§ **GIVEN TASK**: Give the data again exactly as written, skipping any pictures.

§ **THE DATA**:
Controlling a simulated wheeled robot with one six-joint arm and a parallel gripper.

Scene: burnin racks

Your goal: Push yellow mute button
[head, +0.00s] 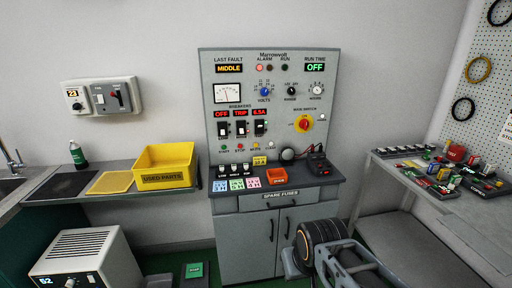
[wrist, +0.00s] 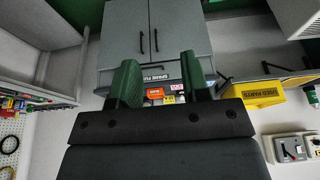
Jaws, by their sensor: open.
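The grey control panel (head: 275,75) stands upright on the cabinet in the head view, with an alarm lamp (head: 259,68) glowing red. A row of small round buttons runs below its breakers; one of them looks yellow (head: 254,147), but its label is too small to read. My gripper (wrist: 160,85) is open and empty in the wrist view, its two green fingers apart in front of the cabinet. That view is upside down, and the yellow button cannot be made out there. The fingers are well away from the panel.
The cabinet top (head: 328,181) holds coloured cards, an orange box (head: 277,177) and a black device (head: 319,164). A yellow used parts bin (head: 165,167) sits on the left shelf. A cluttered table (head: 473,204) stands at right. A grey box unit (head: 85,258) is at lower left.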

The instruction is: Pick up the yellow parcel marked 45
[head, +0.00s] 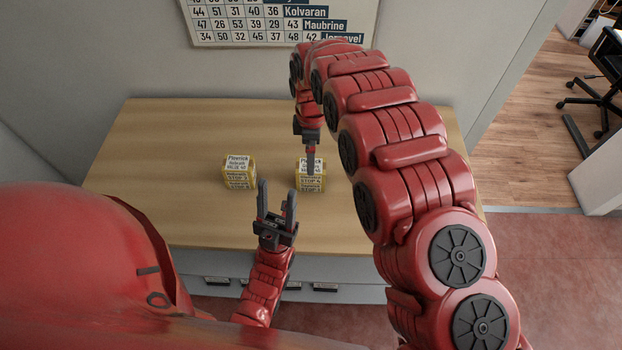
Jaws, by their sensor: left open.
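Two small yellow parcels with white labels stand on the wooden counter. The left parcel (239,173) has a top label whose last line looks like "VALUE" and a number too small to read surely. The right parcel (311,179) shows "STOP 4" on its front; its top label is partly covered by my right gripper. I cannot tell which is marked 45. My left gripper (276,205) is open and empty, fingers pointing away from me, in front of and between the parcels. My right gripper (310,158) points down at the right parcel's top; whether it touches is unclear.
The wooden counter (150,150) is clear around the parcels. A wall chart (270,22) with numbers and place names hangs behind it. Grey drawers (215,265) lie under the front edge. A black office chair (600,85) stands far right.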

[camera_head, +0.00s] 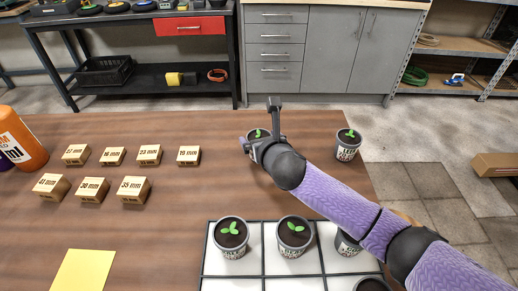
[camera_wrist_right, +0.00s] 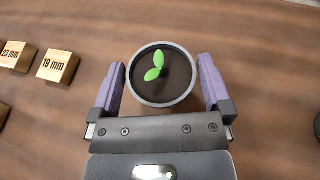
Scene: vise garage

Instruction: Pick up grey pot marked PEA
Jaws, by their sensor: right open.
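My right gripper (camera_head: 262,128) is open at the far side of the table, around or just above a grey pot (camera_wrist_right: 163,75) with dark soil and a green two-leaf seedling. In the right wrist view the pot lies between the two purple fingers, with a narrow gap on each side. The pot is partly hidden behind the gripper in the head view, and its label cannot be read. Another grey pot (camera_head: 347,147) stands to its right; its lettering is too small to read surely. I cannot tell which pot is marked PEA. My left gripper is out of view.
A white gridded tray (camera_head: 233,285) at the front holds several similar pots, some partly hidden by my right arm. The table's middle is clear.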

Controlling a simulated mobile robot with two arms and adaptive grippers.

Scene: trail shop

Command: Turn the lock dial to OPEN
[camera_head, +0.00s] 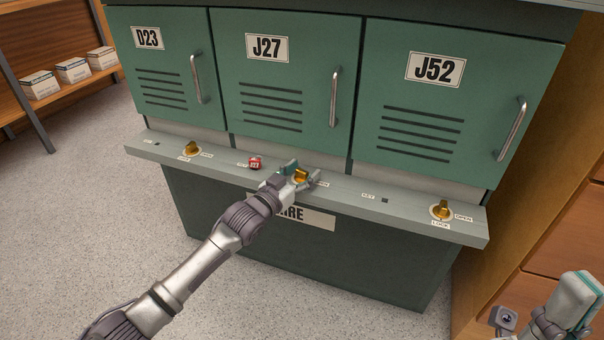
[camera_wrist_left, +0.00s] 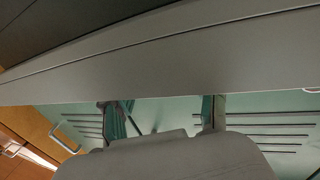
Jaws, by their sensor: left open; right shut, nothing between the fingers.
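A gold lock dial (camera_head: 300,175) sits on the grey ledge below the middle locker J27 (camera_head: 285,75). My left gripper (camera_head: 299,178) is open at this dial, with its fingers around or just above it. Contact cannot be told, and the fingers and arm hide most of the dial's labels. In the left wrist view both open fingers (camera_wrist_left: 163,115) show apart; I cannot make out the dial there. A red tag marked J27 (camera_head: 255,163) sits at the key slot left of the dial. My right gripper (camera_head: 574,298) is shut and empty at the lower right, partly cut off.
Locker D23 (camera_head: 160,70) has its own gold dial (camera_head: 191,149); locker J52 (camera_head: 445,100) has another (camera_head: 441,211). The ledge (camera_head: 345,190) juts out under the closed doors. A wooden drawer unit (camera_head: 560,235) stands at right. Shelves with white boxes (camera_head: 72,70) stand at left.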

§ **RESULT FOR THIS EXERCISE**:
Controlling a simulated wheeled robot with one six-joint arm and a parallel gripper.

Scene: burnin racks

Your goal: Push yellow mute button
[head, +0.00s] 
[wrist, +0.00s] 
Jaws, by their sensor: open.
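The grey control panel (head: 275,75) stands upright on the cabinet in the head view, with an alarm lamp (head: 259,68) glowing red. A row of small round buttons runs below its breakers; one of them looks yellow (head: 254,147), but its label is too small to read. My gripper (wrist: 160,85) is open and empty in the wrist view, its two green fingers apart in front of the cabinet. That view is upside down, and the yellow button cannot be made out there. The fingers are well away from the panel.
The cabinet top (head: 328,181) holds coloured cards, an orange box (head: 277,177) and a black device (head: 319,164). A yellow used parts bin (head: 165,167) sits on the left shelf. A cluttered table (head: 473,204) stands at right. A grey box unit (head: 85,258) is at lower left.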

The instruction is: Pick up the yellow parcel marked 45
[head, +0.00s] 
Jaws, by their sensor: left open.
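Two small yellow parcels with white labels stand on the wooden counter. The left parcel (239,173) has a top label whose last line looks like "VALUE" and a number too small to read surely. The right parcel (311,179) shows "STOP 4" on its front; its top label is partly covered by my right gripper. I cannot tell which is marked 45. My left gripper (276,205) is open and empty, fingers pointing away from me, in front of and between the parcels. My right gripper (310,158) points down at the right parcel's top; whether it touches is unclear.
The wooden counter (150,150) is clear around the parcels. A wall chart (270,22) with numbers and place names hangs behind it. Grey drawers (215,265) lie under the front edge. A black office chair (600,85) stands far right.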

[camera_head, +0.00s] 
[camera_wrist_right, +0.00s] 
Scene: vise garage

Instruction: Pick up grey pot marked PEA
Jaws, by their sensor: right open.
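My right gripper (camera_head: 262,128) is open at the far side of the table, around or just above a grey pot (camera_wrist_right: 163,75) with dark soil and a green two-leaf seedling. In the right wrist view the pot lies between the two purple fingers, with a narrow gap on each side. The pot is partly hidden behind the gripper in the head view, and its label cannot be read. Another grey pot (camera_head: 347,147) stands to its right; its lettering is too small to read surely. I cannot tell which pot is marked PEA. My left gripper is out of view.
A white gridded tray (camera_head: 233,285) at the front holds several similar pots, some partly hidden by my right arm. The table's middle is clear.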

Controlling a simulated mobile robot with two arms and adaptive grippers.

Scene: trail shop

Command: Turn the lock dial to OPEN
[camera_head, +0.00s] 
[camera_wrist_left, +0.00s] 
Jaws, by their sensor: left open; right shut, nothing between the fingers.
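A gold lock dial (camera_head: 300,175) sits on the grey ledge below the middle locker J27 (camera_head: 285,75). My left gripper (camera_head: 299,178) is open at this dial, with its fingers around or just above it. Contact cannot be told, and the fingers and arm hide most of the dial's labels. In the left wrist view both open fingers (camera_wrist_left: 163,115) show apart; I cannot make out the dial there. A red tag marked J27 (camera_head: 255,163) sits at the key slot left of the dial. My right gripper (camera_head: 574,298) is shut and empty at the lower right, partly cut off.
Locker D23 (camera_head: 160,70) has its own gold dial (camera_head: 191,149); locker J52 (camera_head: 445,100) has another (camera_head: 441,211). The ledge (camera_head: 345,190) juts out under the closed doors. A wooden drawer unit (camera_head: 560,235) stands at right. Shelves with white boxes (camera_head: 72,70) stand at left.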

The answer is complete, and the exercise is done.